_TASK DESCRIPTION_: Below are entries. Copy exactly the lines running from the line that holds "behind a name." to the line that holds "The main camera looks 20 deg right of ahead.", with both ends included.

_INFORMATION SUPPLIED_:
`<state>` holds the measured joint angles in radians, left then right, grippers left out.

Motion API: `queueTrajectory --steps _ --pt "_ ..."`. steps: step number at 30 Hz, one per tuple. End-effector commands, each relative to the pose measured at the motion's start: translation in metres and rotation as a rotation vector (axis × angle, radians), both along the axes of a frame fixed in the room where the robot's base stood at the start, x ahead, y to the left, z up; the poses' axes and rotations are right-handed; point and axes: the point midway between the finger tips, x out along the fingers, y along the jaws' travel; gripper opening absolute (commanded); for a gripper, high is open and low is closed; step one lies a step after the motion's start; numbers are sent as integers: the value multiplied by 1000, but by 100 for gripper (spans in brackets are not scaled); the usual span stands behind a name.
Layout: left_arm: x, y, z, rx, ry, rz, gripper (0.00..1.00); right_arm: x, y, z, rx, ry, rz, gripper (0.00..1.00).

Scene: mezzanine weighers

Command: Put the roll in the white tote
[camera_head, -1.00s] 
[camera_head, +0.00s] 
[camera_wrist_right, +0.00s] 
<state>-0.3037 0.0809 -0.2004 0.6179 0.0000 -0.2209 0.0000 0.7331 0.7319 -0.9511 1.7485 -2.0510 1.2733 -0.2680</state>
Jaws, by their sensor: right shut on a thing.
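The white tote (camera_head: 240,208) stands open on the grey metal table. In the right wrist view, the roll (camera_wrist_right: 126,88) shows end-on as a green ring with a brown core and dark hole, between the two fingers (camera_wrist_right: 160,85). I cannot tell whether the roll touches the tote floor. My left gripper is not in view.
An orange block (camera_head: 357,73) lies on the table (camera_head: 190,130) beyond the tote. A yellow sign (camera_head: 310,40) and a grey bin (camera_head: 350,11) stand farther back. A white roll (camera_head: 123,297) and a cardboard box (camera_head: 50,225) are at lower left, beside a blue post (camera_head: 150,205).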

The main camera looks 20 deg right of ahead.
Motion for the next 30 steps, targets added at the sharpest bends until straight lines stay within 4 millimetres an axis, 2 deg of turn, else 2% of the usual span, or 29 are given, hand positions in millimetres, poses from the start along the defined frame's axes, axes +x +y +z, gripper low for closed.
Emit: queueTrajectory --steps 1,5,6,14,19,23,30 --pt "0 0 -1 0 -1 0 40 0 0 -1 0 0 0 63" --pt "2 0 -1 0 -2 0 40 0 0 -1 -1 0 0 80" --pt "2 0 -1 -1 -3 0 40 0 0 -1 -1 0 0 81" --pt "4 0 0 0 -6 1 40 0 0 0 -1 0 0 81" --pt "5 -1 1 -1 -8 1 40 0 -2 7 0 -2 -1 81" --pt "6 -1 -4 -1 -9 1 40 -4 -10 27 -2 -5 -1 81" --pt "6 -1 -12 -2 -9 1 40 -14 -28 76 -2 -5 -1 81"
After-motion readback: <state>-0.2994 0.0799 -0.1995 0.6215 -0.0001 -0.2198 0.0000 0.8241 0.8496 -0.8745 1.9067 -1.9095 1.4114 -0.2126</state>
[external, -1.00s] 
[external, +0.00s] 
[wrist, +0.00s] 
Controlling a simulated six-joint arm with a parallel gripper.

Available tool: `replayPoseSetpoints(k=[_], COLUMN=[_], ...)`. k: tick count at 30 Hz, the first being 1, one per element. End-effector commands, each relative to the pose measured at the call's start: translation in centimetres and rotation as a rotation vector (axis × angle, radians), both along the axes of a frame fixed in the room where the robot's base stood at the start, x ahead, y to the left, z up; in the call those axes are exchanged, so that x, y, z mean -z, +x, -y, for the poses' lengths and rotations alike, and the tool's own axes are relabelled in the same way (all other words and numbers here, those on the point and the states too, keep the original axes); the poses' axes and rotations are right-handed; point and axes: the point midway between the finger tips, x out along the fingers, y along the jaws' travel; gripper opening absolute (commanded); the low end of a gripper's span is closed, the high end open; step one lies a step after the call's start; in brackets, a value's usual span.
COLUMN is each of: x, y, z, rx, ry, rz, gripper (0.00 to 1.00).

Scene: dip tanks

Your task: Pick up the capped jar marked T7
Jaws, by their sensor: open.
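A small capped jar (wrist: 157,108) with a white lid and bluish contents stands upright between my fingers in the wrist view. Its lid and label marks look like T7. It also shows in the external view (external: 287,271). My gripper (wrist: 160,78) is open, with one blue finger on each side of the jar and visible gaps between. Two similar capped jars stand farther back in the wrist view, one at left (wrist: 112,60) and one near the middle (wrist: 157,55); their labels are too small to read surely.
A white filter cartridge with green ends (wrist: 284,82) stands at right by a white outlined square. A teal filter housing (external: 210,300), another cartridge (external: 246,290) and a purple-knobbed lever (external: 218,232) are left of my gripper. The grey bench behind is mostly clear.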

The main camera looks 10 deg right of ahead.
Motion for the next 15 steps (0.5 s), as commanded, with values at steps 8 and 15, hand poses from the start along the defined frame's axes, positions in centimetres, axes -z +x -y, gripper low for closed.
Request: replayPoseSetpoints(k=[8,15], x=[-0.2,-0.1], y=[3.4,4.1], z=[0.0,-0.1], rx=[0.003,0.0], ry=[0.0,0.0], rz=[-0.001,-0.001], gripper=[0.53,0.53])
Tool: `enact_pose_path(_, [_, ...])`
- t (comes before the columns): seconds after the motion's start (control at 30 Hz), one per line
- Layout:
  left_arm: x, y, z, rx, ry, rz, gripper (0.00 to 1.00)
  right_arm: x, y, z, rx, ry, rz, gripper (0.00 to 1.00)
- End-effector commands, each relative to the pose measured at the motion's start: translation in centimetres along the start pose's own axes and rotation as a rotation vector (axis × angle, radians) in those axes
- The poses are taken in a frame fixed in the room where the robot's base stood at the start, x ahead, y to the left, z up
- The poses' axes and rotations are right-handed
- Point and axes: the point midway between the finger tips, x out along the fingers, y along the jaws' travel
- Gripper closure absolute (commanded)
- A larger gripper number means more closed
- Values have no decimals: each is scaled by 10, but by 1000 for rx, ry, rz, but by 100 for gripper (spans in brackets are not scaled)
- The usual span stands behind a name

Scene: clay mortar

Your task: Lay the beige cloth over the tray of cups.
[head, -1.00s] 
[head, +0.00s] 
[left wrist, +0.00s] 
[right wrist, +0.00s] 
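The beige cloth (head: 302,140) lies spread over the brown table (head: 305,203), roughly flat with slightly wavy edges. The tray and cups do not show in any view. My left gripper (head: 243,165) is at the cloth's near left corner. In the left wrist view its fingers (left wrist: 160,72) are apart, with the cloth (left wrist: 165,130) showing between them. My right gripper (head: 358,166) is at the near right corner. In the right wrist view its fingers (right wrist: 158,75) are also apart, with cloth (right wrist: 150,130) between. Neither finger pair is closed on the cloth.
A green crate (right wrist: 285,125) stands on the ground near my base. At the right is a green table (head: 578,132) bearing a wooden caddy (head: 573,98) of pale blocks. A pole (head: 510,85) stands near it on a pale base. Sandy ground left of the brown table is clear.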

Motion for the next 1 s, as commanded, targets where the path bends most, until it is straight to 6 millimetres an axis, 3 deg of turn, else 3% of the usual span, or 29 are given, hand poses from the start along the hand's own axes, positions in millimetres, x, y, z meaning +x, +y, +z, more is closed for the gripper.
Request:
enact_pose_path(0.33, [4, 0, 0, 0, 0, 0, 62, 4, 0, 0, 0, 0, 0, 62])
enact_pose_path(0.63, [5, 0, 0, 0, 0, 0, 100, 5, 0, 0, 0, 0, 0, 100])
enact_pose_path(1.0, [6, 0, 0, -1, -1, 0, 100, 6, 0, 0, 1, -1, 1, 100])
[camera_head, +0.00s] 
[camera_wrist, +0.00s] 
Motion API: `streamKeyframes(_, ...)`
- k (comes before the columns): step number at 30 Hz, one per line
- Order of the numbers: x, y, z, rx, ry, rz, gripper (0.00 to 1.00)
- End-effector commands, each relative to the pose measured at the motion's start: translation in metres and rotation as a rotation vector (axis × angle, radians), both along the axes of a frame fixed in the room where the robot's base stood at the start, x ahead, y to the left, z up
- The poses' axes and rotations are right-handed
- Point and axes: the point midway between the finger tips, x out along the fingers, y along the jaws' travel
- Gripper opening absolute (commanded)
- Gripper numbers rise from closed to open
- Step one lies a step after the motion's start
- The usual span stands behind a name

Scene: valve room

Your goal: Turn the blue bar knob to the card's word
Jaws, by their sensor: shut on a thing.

_THE RESULT_:
Motion API: `queueTrajectory --steps _ --pt "_ ..."`. steps: step number at 30 Hz, one per tuple. End-effector commands, each relative to the pose measured at the motion's start: translation in metres and rotation as a rotation vector (axis × angle, radians), both along the axes of a frame fixed in the room where the robot's base stood at the start, x ahead, y to the left, z up; the poses' axes and rotations are right-handed; point and axes: the point midway between the finger tips, x out along the fingers, y along the jaws' travel; gripper opening absolute (commanded); for a gripper, high is open and low is closed; step one lies a step after the motion's start; numbers are sent as integers: the value multiplied by 1000, but by 100 for gripper (spans in brackets are not scaled); the usual span stands behind a name.
Layout: left_arm: x, y, z, rx, ry, rz, gripper (0.00..1.00); right_arm: x, y, z, rx, ry, rz, gripper (0.00..1.00).

Scene: mezzanine weighers

Command: Put the roll in the white tote
[camera_head, -1.00s] 
[camera_head, +0.00s] 
[camera_wrist_right, +0.00s] 
<state>-0.3037 0.0809 -0.2004 0.6179 0.0000 -0.2209 0.0000 0.7331 0.7319 -0.9511 1.7485 -2.0510 1.2733 -0.2680</state>
Jaws, by their sensor: right shut on a thing.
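The white tote (camera_head: 240,208) stands open on the grey metal table. In the right wrist view, the roll (camera_wrist_right: 126,88) shows end-on as a green ring with a brown core and dark hole, between the two fingers (camera_wrist_right: 160,85). I cannot tell whether the roll touches the tote floor. My left gripper is not in view.
An orange block (camera_head: 357,73) lies on the table (camera_head: 190,130) beyond the tote. A yellow sign (camera_head: 310,40) and a grey bin (camera_head: 350,11) stand farther back. A white roll (camera_head: 123,297) and a cardboard box (camera_head: 50,225) are at lower left, beside a blue post (camera_head: 150,205).

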The main camera looks 20 deg right of ahead.

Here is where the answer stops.